To further explore any remaining issues and the procedure going forward, the Court will hold a status conference to be scheduled by a separate notice. At the status conference, the Court will ask the parties to address the following topics in the light of the rulings in this Order:
1. The statutes and contract provisions that govern the propriety of a fee award to Plaintiffs here;
2. The facts Plaintiffs must establish in order to be entitled to confirmation of the appraisal award, an award of fees, and final judgment in their favor;
3. Whether any facts required to demonstrate Plaintiffs' entitlement to confirmation of the award or attorney's fees in this case are disputed by the parties; and
4. Whether Plaintiffs seek a monetary recovery other than an award of fees and, if so, the legal and factual basis for such a recovery.
It is therefore
ORDERED, ADJUDGED, and DECREED:
(1) "Plaintiffs' Motion to Lift Stay and Request for Leave to File Third Amended Complaint" (Doc. 38) is GRANTED IN PART and DENIED IN PART. The motion is GRANTED to the extent that the stay of this case is lifted. The motion is otherwise DENIED.

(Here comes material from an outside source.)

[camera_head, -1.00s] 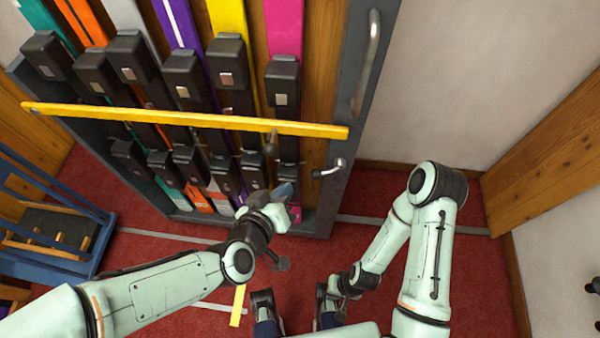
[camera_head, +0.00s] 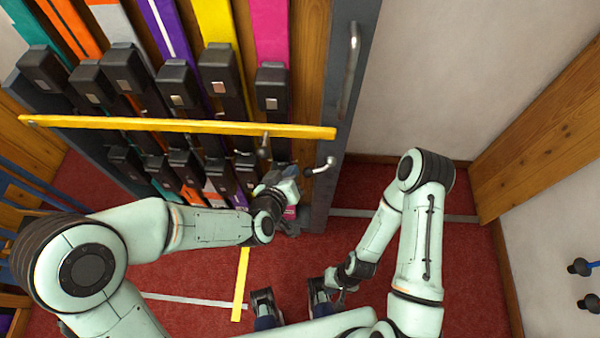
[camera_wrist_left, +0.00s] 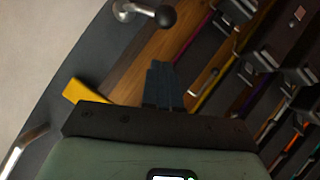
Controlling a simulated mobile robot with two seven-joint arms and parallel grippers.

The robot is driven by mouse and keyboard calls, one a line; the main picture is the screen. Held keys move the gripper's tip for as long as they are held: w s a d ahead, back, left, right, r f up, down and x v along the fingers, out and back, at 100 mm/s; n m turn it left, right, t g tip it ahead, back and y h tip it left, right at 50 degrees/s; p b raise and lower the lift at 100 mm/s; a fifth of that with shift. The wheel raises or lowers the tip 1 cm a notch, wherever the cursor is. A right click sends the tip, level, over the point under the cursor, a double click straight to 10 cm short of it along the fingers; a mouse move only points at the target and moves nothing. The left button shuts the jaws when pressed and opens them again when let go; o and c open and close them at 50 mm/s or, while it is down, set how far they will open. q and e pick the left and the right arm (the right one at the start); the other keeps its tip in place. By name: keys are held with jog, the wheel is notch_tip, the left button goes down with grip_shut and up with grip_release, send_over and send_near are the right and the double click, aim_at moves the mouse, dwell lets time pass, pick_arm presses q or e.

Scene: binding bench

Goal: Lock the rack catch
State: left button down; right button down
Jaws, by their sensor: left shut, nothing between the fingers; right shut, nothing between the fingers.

(2) Defendant's "Motion for Entry of Final Summary Judgment" (filed in the same document as "Defendant's Response in Opposition to Plaintiffs' Request for Leave to File Third Amended Complaint" (Doc. 41)) is GRANTED IN PART and DENIED IN PART. The motion is GRANTED to the extent that Plaintiffs may not recover for the property loss that was the subject of appraisal, for which Plaintiffs have already been paid by Defendant. The motion is otherwise DENIED.
(3) The parties are DIRECTED to appear at a Zoom status conference, to be scheduled by separate notice, to discuss the topics listed in the body of this Order.
DONE and ORDERED in Chambers in Tampa, Florida, this 28th day of October, 2020.